It seems as if this author has attempted to write an updated version of 1984 with a bit of Dante’s Inferno thrown into the mix. Big Brother in this case is The Circle, a Google-like company that seeks to control every social interaction on the planet.
The story is told from the point of view of Mae Holland, a 24-year-old “newbie” at the company, all bright-eyed and eager, who buys into the company’s philosophy so thoroughly she is soon contributing her own bromides to be used as company mottos: Secrets Are Lies, Sharing is Caring, and Privacy is Theft. (These resonate with company denizens even more than the catchphrases already used by The Circle, such as All That Happens Must Be Known. Mae’s sayings are, after all, not only half the length, but mimic more closely the slogans used by the Ministry of Truth in George Orwell’s 1984, viz.: War is Peace, Freedom is Slavery, and Ignorance is Strength.)
Rising through the company with spectacular speed (and ridiculously unrealistic work output), Mae soon becomes the “Virgil” (as in Dante’s Inferno) of The Circle, using her ever-present videocam/microphone to guide the outside world to the wonders of the company and its activities. The adoration and feedback Mae receives turn her into something like a rat on cocaine. Soon she is working even more incessantly to elicit higher ratings and accolades, and becoming ever more obsequious and blind to the shark-like predations of The Circle.

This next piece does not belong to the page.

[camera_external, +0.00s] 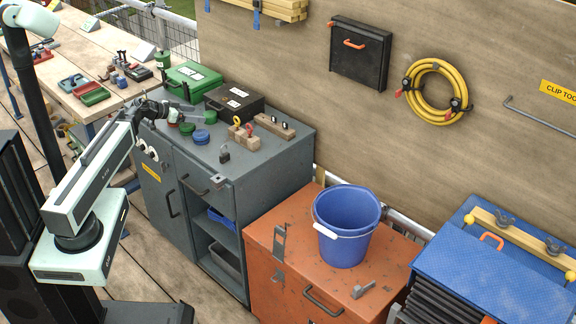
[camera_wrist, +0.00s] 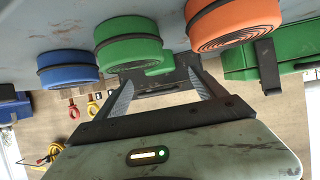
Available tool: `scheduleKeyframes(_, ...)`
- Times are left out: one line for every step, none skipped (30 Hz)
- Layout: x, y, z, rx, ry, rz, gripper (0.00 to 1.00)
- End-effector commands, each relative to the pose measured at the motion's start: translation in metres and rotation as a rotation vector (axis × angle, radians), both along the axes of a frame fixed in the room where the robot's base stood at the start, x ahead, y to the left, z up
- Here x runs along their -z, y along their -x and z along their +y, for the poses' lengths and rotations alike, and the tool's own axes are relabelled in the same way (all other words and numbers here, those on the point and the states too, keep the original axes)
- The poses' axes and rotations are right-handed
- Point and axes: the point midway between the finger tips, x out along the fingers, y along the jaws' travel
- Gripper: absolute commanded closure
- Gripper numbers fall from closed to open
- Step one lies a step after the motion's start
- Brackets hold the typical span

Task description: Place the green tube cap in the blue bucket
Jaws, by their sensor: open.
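Green round caps stand on the grey cabinet top. A green tube cap (camera_external: 187,128) shows beside a blue cap in the external view. In the wrist view, which looks upside down, the green cap (camera_wrist: 130,54) with a dark band lies between a blue cap (camera_wrist: 68,70) and an orange cap (camera_wrist: 232,22). A smaller green piece (camera_wrist: 159,68) shows behind it, between my fingers. My gripper (camera_wrist: 162,76) is open and empty, close to the caps. It also shows over the cabinet's left part in the external view (camera_external: 184,112). The blue bucket (camera_external: 345,238) stands upright on the orange cabinet.
The grey cabinet (camera_external: 270,160) also holds a green case (camera_external: 193,80), a black case (camera_external: 235,100), wooden blocks with eye hooks (camera_external: 244,137) and a padlock (camera_external: 224,154). A metal bracket (camera_external: 362,289) lies by the bucket. A wooden wall stands behind.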

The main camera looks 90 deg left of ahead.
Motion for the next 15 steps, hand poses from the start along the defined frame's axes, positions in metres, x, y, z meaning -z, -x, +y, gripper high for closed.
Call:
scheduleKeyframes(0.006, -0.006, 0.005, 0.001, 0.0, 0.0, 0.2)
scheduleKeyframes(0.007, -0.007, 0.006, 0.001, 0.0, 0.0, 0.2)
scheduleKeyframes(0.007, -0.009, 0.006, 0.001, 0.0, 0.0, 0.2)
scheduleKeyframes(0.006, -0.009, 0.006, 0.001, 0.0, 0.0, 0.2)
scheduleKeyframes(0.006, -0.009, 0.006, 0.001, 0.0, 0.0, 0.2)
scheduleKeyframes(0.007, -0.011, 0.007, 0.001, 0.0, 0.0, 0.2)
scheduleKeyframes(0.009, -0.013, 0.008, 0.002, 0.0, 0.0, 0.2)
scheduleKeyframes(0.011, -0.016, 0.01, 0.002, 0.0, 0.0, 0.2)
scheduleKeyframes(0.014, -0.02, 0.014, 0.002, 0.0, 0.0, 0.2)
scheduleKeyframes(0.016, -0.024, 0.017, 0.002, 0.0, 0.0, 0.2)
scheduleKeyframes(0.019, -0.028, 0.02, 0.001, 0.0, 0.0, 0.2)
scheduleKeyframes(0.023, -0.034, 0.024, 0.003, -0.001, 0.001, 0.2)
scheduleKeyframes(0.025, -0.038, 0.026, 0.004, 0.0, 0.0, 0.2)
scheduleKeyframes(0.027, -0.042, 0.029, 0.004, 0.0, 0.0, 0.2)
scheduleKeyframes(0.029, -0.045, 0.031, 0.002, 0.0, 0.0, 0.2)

After a while, nothing is sacred to Mae anymore – not her family nor her former friends. The only thing that unsettles her perfect serenity is the occurrence of occasional visits from a mysterious guy named Kalden, who keeps warning her about The Circle, and trying to get her to turn on the company.

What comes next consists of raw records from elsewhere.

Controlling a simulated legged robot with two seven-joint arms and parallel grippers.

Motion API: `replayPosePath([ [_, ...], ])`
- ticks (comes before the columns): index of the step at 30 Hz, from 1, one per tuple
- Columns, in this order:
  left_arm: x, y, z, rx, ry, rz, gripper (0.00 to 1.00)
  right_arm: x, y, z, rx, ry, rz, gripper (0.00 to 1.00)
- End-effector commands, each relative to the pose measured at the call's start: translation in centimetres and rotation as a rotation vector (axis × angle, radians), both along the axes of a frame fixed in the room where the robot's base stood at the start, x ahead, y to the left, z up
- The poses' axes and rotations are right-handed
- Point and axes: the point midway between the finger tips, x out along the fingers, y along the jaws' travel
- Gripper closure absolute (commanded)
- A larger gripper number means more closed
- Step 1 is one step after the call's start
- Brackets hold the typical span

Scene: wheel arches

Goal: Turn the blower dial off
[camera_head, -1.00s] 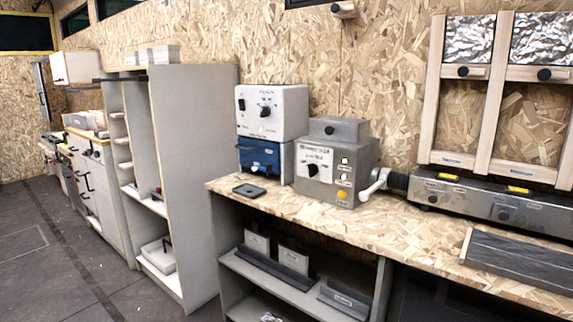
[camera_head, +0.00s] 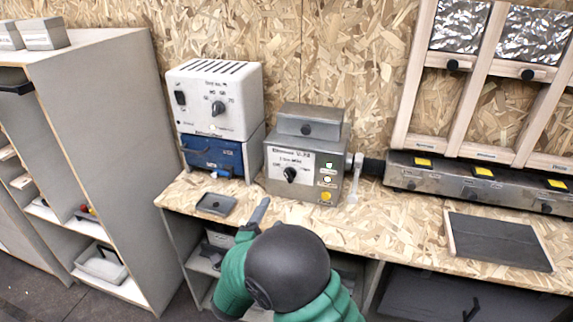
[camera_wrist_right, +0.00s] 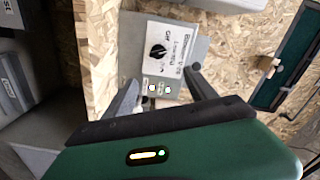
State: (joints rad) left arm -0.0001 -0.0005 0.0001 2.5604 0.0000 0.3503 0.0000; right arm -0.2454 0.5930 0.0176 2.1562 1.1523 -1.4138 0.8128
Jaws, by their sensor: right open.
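A grey metal control box (camera_head: 305,152) stands on the bench with a black dial (camera_head: 290,175) on its white label, whose print I cannot read surely. Beside the dial are small indicators and a yellow button. To its left, a white box (camera_head: 215,95) with another black dial (camera_head: 218,108) sits on a blue unit. I cannot tell which dial is the blower's. My right gripper (camera_head: 260,210) is low in front of the grey box, apart from it. In the right wrist view its open, empty fingers (camera_wrist_right: 163,80) point toward the grey box and its dial (camera_wrist_right: 158,50). My left gripper is out of view.
A small dark tray (camera_head: 216,204) lies on the bench (camera_head: 385,215) left of my gripper. A light lever (camera_head: 354,177) stands at the grey box's right side. A dark slab (camera_head: 498,240) lies farther right. A tall grey shelf unit (camera_head: 110,110) rises at left.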

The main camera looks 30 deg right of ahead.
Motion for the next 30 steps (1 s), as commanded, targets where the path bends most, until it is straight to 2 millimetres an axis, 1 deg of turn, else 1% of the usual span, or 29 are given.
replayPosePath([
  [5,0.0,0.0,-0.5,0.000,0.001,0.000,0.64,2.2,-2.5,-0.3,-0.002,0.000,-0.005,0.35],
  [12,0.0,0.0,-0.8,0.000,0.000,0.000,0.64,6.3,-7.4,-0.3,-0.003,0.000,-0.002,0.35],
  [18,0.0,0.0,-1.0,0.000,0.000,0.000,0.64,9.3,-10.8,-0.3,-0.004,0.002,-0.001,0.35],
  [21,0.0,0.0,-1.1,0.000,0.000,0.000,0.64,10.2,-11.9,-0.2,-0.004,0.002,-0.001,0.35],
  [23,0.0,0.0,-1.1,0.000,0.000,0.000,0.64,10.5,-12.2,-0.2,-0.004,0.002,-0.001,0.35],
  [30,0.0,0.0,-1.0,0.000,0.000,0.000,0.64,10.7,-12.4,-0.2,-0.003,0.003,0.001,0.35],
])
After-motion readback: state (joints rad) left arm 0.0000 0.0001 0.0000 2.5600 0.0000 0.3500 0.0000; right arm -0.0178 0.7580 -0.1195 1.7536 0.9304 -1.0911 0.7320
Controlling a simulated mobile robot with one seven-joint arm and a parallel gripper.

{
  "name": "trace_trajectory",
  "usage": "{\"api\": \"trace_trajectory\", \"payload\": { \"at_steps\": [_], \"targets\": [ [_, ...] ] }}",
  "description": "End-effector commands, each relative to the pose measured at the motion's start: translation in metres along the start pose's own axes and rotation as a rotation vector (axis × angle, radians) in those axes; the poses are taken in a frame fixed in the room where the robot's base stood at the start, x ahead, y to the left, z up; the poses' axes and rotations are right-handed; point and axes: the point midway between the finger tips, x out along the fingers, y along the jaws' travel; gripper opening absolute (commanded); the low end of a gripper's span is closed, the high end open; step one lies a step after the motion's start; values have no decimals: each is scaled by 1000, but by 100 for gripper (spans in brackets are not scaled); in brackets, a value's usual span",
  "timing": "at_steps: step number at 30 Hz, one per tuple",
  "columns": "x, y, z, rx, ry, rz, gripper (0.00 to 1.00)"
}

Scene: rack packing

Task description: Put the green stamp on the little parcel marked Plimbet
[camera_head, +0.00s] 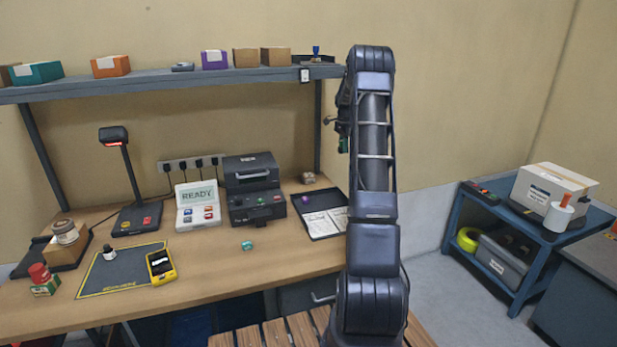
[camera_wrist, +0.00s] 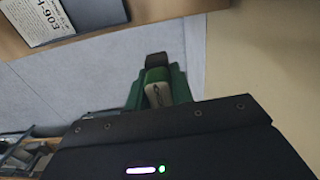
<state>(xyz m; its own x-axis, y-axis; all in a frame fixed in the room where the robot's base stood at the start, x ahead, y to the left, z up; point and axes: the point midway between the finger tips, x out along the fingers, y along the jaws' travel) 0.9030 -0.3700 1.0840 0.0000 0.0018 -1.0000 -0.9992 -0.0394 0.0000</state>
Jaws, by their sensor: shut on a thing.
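My gripper (camera_head: 342,128) is raised beside the right end of the wall shelf, partly hidden by my own arm. It is shut on a green thing (camera_head: 343,145), which I take to be the green stamp. In the wrist view the green stamp (camera_wrist: 133,97) shows between dark gripper parts, with a pale oval piece at its middle. No name Plimbet can be read. Several small parcels stand on the shelf: a teal one (camera_head: 37,73), an orange one (camera_head: 111,66), a purple one (camera_head: 214,59) and brown ones (camera_head: 276,56).
A blue-handled stamp (camera_head: 316,52) stands at the shelf's right end. The desk holds a lamp-like scanner (camera_head: 128,180), a READY console (camera_head: 197,205), a dark printer (camera_head: 253,185), a tray (camera_head: 325,232) and a yellow handheld device (camera_head: 161,267). The desk front (camera_head: 215,275) is clear.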

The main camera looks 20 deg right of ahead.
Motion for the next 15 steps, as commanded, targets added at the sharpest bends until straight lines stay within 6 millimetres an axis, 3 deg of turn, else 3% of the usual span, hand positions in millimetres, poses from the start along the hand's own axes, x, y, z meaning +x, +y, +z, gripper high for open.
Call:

Who is Kalden and what’s his agenda? And will Mae even be able to pay attention? Or will the author emulate Orwell yet again with his ending?

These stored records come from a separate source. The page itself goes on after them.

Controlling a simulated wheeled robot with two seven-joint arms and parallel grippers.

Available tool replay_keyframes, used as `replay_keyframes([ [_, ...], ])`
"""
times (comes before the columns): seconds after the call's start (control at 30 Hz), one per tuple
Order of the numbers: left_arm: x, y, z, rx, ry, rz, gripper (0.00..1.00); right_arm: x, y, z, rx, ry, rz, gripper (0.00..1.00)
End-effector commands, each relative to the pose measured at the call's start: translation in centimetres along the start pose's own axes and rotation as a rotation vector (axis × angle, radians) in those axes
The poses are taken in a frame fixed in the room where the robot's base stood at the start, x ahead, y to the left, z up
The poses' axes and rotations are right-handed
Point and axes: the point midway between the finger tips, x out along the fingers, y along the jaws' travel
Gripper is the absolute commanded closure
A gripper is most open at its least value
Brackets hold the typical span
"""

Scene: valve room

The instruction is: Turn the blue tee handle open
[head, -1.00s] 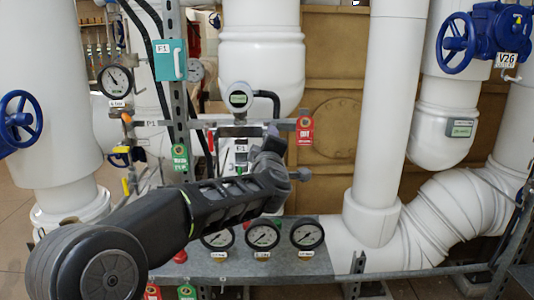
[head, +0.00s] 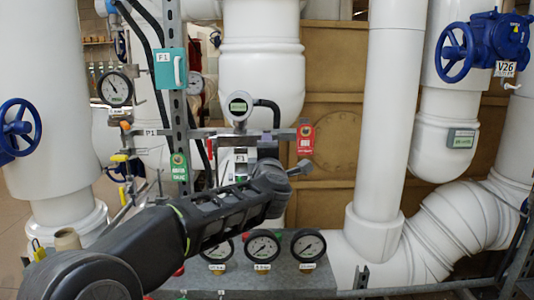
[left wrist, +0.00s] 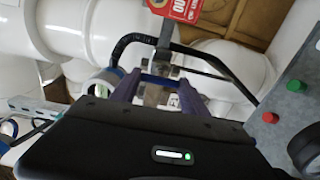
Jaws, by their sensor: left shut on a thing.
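My left gripper (left wrist: 160,82) reaches in with its two dark purple fingers closed on a blue bar, which I take to be the tee handle (left wrist: 158,78). Only a small part of the handle shows between the fingertips. In front of them is a metal fitting (left wrist: 152,96). In the head view my left gripper (head: 268,146) is at the pipe rack below the round digital gauge, and my wrist hides the handle there. My right gripper is in neither view.
A red tag (head: 305,139) hangs just right of the gripper, a green tag (head: 179,167) to the left. The digital gauge (head: 238,106) stands above. Several dial gauges, including one dial gauge (head: 262,247), sit on a grey panel (head: 325,280) below. A black hose (left wrist: 215,70) passes close by.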

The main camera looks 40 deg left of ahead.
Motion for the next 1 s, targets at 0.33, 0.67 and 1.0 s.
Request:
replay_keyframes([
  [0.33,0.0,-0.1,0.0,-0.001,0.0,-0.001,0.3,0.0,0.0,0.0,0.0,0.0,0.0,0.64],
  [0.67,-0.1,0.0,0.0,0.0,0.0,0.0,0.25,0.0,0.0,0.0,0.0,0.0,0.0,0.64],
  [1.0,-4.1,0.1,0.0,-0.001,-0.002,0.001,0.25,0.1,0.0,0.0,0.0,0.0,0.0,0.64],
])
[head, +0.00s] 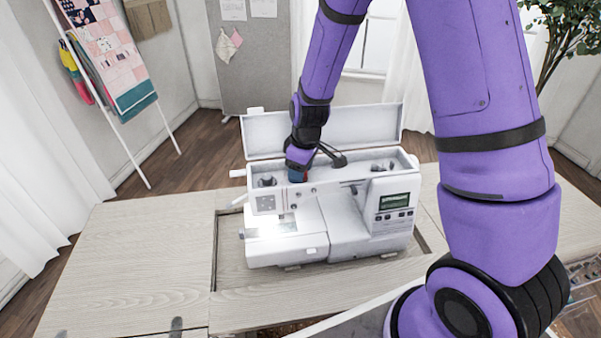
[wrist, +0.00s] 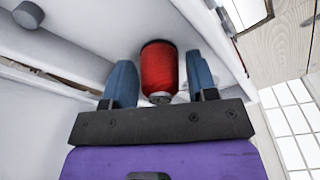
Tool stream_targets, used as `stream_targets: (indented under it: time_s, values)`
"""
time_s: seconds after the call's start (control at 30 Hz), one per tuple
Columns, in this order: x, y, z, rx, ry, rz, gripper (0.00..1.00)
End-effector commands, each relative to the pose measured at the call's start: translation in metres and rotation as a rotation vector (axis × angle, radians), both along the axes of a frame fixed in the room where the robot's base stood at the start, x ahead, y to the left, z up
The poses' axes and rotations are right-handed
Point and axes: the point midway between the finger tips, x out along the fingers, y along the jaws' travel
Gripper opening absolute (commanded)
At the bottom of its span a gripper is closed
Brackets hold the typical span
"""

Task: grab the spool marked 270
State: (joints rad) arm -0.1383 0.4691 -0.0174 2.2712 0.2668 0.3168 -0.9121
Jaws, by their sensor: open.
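A red thread spool (wrist: 160,72) shows in the wrist view, standing between the two blue fingers of my gripper (wrist: 160,62). The fingers are open, with a gap visible on each side of the spool. No number can be read on it. In the head view my gripper (head: 298,174) reaches down into the open top of the white sewing machine (head: 340,225), left of its middle. There the spool is mostly hidden by my gripper.
The machine's raised lid (head: 330,128) stands behind my gripper. The machine sits in the cutout of a light wood cabinet top (head: 140,250), whose left part is clear. Dark parts (head: 382,167) lie in the right of the top compartment.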

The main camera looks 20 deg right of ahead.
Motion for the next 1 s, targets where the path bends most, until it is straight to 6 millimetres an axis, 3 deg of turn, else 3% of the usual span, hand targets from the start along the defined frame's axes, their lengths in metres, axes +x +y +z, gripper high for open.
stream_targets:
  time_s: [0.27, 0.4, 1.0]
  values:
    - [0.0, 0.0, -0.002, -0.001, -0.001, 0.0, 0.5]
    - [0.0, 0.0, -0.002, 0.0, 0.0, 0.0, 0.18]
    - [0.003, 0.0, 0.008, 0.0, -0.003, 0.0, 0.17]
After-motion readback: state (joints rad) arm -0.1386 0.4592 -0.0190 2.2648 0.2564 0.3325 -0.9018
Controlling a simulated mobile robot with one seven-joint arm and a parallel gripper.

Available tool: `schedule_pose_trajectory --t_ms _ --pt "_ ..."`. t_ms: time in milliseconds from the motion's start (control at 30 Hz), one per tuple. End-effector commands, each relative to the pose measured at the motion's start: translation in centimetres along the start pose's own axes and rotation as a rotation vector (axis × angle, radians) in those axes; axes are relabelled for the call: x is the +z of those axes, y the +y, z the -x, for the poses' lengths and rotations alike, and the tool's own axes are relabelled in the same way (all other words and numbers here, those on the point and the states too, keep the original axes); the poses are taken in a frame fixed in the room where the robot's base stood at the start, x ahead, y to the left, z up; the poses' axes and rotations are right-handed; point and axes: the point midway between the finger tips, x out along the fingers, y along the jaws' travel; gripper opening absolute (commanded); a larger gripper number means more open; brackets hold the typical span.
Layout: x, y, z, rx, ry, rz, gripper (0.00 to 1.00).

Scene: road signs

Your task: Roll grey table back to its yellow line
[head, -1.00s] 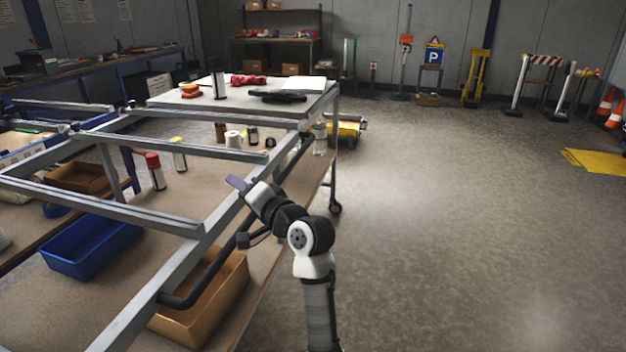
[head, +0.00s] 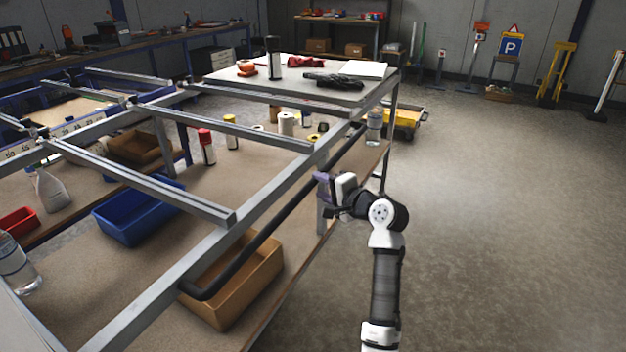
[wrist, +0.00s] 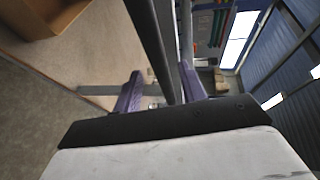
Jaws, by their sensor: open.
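The grey table (head: 208,246) is a metal frame with open crossbars and a wooden lower shelf. A black push bar (head: 262,238) runs along its right side, and the wrist view shows this dark bar (wrist: 150,38) too. My gripper (head: 324,186) is at the right side of the table, by the bar's middle. In the wrist view my gripper's purple fingers (wrist: 161,78) are apart, and the bar appears between them, not clasped. Whether they touch it cannot be told. A table wheel is hidden behind my arm. No yellow line is visible.
A brown bin (head: 232,300), a blue bin (head: 135,215) and several bottles and cans stand on the lower shelf. A yellow cart (head: 405,122) stands beyond. The floor (head: 490,230) right is clear.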

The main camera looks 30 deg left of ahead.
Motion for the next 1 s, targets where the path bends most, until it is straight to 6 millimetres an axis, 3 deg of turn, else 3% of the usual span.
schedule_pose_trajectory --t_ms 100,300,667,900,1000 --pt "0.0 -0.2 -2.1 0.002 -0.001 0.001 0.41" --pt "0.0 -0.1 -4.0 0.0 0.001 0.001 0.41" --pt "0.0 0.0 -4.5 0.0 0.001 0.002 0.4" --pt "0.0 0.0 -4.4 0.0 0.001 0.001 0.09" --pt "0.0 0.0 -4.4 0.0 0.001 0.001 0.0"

Discussion: To say this book jumps the shark would be too meta, given that there is an actual omnivorous shark kept in a tank at the innermost depths of The Circle. But this book is so allegorical, so “anvilicious” that the characters (and aquatic creatures), who are more Types or Symbols than people, just didn’t engage me at all. [As described by tvtropes. org, “anvilicious” describes the use of dialogue or plot points to convey a particular message in such an obvious or unsubtle way that the author may as well etch it onto an anvil and drop it on your head.]
As for Mae, she is so utterly shallow and (to employ an appropriate contronym, or word that is its own antonym) dense, that it beggars belief that Kalden would (a) take an interest in her and (b) think that she could actually plumb some not-even-hinted-at depth of character.
Evaluation: I have heard so many great things about this author; I was hoping for perhaps an even more sophisticated and ominous version of the book Where’d You Go, Bernadette?. Instead, I felt robbed after I finished it. This is not to say there isn’t plenty to worry about from the growth of “Big Data” and “HyperData” and increasing availability of surveillance tools, but I think Eggers erred by trying too hard to be like George Orwell.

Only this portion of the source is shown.